══ EXCERPTED RECORDS ══

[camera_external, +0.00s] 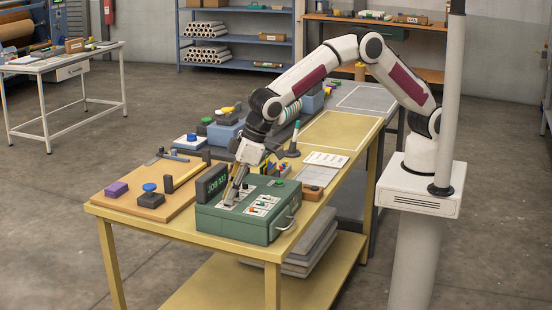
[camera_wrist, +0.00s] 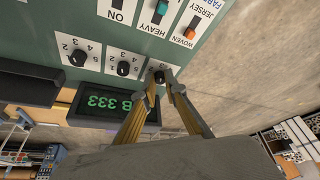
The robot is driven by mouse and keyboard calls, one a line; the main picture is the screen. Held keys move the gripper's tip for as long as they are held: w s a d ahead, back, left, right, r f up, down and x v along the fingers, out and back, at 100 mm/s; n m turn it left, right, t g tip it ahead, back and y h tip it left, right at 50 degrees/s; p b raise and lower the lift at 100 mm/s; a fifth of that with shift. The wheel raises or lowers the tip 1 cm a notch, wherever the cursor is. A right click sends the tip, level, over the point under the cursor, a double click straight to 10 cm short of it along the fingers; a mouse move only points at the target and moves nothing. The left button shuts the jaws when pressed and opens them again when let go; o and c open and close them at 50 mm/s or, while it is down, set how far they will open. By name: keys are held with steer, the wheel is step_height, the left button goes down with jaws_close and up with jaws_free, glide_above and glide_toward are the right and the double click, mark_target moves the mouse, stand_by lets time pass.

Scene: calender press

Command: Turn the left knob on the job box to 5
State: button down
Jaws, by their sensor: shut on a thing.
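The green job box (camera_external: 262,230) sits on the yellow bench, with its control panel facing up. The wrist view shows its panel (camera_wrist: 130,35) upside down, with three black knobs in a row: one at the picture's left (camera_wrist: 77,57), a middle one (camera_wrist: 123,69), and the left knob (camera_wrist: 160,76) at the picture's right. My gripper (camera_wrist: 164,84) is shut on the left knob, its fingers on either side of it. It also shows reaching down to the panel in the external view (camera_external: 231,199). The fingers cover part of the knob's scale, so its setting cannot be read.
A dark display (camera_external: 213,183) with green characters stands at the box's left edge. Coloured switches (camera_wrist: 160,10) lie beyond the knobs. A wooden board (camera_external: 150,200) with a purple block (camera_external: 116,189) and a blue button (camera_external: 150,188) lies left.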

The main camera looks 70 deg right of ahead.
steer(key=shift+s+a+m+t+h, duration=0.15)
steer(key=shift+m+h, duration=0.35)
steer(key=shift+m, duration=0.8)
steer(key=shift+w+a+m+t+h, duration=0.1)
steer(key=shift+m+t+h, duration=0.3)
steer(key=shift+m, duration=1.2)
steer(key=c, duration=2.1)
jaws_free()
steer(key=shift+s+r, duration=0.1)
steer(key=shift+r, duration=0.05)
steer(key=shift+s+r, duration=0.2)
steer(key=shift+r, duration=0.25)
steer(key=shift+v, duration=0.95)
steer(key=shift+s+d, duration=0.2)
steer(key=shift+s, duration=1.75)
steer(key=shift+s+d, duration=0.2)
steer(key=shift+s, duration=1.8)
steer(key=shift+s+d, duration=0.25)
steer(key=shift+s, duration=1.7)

═══
══ EXCERPTED RECORDS ══

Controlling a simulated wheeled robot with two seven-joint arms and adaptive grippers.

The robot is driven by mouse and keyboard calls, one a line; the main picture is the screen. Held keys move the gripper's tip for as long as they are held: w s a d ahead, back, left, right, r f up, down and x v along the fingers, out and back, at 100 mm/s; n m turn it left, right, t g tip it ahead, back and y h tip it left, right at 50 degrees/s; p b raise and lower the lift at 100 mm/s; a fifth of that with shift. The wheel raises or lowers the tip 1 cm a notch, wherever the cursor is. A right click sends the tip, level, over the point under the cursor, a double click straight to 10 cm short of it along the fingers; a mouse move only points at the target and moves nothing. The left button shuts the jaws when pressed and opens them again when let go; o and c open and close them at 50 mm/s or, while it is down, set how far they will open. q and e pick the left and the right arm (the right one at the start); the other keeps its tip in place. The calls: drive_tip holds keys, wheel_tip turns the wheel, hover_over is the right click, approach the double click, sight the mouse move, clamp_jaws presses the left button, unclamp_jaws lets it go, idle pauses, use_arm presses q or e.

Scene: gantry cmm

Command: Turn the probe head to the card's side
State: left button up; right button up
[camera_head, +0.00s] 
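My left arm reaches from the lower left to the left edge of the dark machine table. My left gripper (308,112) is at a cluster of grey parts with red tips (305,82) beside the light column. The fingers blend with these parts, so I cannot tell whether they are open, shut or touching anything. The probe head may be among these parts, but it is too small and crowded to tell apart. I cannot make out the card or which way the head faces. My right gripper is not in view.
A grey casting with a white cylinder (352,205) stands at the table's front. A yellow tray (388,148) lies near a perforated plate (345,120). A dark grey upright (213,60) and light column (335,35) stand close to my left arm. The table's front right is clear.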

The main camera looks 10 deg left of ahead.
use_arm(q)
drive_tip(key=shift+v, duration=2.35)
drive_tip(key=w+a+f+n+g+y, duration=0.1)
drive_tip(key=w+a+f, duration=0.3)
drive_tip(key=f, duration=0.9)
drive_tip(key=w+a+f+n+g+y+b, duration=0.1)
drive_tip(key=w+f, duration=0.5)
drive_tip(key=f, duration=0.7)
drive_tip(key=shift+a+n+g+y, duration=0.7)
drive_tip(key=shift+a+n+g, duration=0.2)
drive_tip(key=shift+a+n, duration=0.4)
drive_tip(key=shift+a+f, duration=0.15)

═══

• AIM
The material above holds pictures; leave them out. Repeat exactly the lines from the one containing "[camera_external, +0.00s]" through the one containing "State: button down", and nothing else.

• OUTPUT OF THE TASK
[camera_external, +0.00s] 
[camera_wrist, +0.00s] 
The robot is driven by mouse and keyboard calls, one a line; the main picture is the screen. Held keys move the gripper's tip for as long as they are held: w s a d ahead, back, left, right, r f up, down and x v along the fingers, out and back, at 100 mm/s; n m turn it left, right, t g tip it ahead, back and y h tip it left, right at 50 degrees/s; p b raise and lower the lift at 100 mm/s; a fifth of that with shift. The wheel raises or lowers the tip 1 cm a notch, wherever the cursor is. A right click sends the tip, level, over the point under the cursor, a double click straight to 10 cm short of it along the fingers; a mouse move only points at the target and moves nothing. The left button shuts the jaws when pressed and opens them again when let go; o and c open and close them at 50 mm/s or, while it is down, set how far they will open. By name: keys are held with steer, the wheel is step_height, the left button goes down with jaws_close and up with jaws_free, glide_above and glide_toward are the right and the double click, mark_target moves the mouse, stand_by lets time pass.

Scene: calender press

Command: Turn the left knob on the job box to 5
State: button down

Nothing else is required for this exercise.